On two or three separate days, Mrs Griffiths showed me how these link the ridge characteristics in a two fingerprints identity. She also showed me how to use my findings to prove my case, even to convince a layman.

Yes, a few years later, when I was on a second course in the U. K. – this time at the Scotland Yard’s Fingerprint School in Chelsea, that I fully appreciated the value of my days together with Mrs Griffiths in the couple’s flat off the Onikan end of Awolowo Road in South West Ikoyi, Lagos.

One may ask why it was necessary to take fingerprints of abandoned decomposing bodies. It was correct to assume that no dead body of worth could be so abandoned at street corners or by lagoon shores. Taking the fingerprints of such dead bodies enabled the Criminal Records Office to identify a criminal, who was shot or beaten to death and abandoned. Whenever a dead body was identified, its criminal records were destroyed. This was, at least, to reduce the area of search in the fingerprint collection.
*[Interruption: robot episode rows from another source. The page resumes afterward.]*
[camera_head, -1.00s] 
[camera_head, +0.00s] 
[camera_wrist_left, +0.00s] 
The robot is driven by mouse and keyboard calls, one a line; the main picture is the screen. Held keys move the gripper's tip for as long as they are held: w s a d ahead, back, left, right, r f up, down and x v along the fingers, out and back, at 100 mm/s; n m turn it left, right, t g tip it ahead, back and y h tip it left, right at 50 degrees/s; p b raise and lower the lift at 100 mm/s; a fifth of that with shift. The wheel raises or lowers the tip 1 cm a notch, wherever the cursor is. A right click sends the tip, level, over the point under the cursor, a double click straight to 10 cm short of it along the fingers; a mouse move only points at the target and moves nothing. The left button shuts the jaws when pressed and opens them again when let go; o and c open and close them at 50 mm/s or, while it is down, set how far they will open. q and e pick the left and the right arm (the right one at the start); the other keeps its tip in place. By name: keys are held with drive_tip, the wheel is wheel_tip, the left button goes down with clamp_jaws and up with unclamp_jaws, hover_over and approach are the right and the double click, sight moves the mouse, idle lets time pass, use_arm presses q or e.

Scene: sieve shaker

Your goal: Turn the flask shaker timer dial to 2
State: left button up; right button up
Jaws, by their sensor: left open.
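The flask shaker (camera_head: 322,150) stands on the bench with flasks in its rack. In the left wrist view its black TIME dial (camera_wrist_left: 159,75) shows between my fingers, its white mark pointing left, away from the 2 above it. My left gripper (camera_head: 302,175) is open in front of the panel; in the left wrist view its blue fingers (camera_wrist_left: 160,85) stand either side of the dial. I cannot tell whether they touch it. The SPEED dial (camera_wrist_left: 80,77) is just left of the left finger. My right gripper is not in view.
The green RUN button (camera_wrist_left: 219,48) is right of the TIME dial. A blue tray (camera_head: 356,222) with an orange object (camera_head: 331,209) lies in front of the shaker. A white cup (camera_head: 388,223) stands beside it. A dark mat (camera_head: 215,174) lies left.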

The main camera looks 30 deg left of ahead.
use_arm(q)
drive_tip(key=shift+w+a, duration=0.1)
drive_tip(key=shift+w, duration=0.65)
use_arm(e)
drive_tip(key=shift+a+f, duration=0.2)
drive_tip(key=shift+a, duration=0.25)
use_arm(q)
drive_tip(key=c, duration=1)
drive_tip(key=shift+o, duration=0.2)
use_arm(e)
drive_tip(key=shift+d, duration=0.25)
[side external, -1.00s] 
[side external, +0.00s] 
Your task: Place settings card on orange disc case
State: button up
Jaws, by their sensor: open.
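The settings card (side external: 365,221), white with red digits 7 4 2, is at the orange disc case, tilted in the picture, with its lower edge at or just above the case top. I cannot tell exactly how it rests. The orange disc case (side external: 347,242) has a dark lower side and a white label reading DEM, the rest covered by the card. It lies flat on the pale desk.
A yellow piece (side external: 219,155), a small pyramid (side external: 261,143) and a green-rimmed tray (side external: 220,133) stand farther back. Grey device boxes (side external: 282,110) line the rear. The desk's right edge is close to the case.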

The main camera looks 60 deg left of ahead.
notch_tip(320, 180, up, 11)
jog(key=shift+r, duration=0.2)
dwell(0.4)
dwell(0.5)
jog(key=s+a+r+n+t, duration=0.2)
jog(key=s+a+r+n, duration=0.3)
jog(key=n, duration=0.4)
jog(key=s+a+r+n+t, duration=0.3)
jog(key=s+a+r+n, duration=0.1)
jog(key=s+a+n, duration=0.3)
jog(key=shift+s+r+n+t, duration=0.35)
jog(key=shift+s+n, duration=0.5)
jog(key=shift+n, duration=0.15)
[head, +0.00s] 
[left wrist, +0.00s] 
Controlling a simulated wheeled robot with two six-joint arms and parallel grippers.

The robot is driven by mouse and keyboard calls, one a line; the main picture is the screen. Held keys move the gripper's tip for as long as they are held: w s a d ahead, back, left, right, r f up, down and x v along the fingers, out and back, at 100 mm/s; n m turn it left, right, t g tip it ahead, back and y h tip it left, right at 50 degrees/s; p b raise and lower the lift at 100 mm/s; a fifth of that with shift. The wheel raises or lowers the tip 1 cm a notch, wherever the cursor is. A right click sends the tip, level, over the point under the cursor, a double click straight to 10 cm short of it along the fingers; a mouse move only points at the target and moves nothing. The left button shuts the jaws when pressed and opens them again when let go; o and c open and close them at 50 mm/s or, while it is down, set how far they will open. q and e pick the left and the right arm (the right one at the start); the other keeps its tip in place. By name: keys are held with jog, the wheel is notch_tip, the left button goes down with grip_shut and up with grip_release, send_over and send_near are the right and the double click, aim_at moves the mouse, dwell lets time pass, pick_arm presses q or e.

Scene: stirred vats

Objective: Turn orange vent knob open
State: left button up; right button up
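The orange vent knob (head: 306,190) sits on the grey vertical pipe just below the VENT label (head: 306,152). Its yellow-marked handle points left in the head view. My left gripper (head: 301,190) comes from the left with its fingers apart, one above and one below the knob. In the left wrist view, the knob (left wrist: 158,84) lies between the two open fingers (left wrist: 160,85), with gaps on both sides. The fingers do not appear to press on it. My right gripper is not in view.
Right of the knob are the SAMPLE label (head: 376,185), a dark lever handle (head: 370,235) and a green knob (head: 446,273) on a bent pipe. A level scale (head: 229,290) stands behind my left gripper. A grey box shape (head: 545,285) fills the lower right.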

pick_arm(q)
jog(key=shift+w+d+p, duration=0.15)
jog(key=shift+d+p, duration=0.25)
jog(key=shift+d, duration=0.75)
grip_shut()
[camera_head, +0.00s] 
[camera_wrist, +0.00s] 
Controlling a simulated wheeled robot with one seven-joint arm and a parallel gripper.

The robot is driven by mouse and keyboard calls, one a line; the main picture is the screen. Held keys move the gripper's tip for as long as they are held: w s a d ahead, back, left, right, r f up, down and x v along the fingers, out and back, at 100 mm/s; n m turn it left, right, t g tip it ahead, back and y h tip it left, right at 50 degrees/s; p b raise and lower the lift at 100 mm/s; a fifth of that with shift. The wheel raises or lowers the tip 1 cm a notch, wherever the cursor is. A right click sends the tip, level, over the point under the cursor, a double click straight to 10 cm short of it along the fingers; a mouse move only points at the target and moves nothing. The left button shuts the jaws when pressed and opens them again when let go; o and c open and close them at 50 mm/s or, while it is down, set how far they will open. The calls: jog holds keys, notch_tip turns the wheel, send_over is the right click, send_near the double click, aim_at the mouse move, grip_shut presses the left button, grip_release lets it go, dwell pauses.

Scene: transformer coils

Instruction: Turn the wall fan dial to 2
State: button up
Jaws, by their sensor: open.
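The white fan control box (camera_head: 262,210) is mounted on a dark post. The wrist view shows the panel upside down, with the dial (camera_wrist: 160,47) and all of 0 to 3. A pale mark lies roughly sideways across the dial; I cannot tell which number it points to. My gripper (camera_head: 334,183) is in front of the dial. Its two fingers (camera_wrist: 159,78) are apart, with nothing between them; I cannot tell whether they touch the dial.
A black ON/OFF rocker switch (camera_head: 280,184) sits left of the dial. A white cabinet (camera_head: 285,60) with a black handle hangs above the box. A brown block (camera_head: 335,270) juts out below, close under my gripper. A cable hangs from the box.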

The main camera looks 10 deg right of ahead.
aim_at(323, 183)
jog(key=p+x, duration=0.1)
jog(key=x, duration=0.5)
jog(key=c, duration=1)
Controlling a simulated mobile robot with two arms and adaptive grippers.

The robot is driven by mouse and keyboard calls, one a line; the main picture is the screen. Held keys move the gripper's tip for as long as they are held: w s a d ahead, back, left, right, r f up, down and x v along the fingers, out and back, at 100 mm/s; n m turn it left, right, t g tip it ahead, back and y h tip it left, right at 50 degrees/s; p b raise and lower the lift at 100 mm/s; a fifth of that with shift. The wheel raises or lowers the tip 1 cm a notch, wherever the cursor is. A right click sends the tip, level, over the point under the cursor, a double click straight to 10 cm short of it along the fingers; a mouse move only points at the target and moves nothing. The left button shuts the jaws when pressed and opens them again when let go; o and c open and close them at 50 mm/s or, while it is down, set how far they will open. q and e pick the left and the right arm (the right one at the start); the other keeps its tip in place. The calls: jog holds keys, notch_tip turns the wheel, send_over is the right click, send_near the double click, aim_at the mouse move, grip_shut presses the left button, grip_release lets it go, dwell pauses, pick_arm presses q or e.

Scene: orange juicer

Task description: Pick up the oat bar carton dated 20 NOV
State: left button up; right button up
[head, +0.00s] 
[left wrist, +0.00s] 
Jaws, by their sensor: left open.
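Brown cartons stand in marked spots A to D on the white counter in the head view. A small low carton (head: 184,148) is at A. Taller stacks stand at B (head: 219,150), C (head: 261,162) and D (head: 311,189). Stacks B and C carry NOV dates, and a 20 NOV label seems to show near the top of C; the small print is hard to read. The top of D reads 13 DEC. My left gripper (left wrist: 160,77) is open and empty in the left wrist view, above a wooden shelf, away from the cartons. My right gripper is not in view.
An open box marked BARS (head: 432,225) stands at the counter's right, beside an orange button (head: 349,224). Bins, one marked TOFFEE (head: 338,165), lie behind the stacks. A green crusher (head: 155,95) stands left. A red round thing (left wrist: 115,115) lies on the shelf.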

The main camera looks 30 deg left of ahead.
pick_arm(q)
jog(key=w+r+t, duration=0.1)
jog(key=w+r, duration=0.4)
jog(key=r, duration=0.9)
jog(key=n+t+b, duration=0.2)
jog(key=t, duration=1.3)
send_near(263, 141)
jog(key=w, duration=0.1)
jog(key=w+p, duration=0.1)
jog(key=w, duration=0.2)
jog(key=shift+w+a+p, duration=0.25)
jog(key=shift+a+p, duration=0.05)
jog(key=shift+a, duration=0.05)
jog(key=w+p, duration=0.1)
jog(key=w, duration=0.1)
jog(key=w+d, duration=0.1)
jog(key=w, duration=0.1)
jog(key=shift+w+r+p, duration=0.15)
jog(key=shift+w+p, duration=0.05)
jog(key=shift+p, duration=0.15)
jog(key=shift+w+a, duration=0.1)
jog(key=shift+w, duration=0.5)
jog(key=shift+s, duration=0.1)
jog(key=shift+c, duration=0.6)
Again, the identity of the abandoned dead body would also be without doubt established.

I was able to achieve this on three occasions after about 18 years all together.
Now, let me make the reader of this story an honorary searcher (without an honorarium). Get a few hard pieces of charcoal and grind them into powder. From a virgin pack of typing sheets lift a sheet and place it on a hard object without a rugged surface. Then, gently place the palm to to include the fingers of either left or right hand. Then, gently spread the charcoal powder on that typing sheet’s surface. You will see for yourself that you have developed a finger mark at a scene of crime with a difference.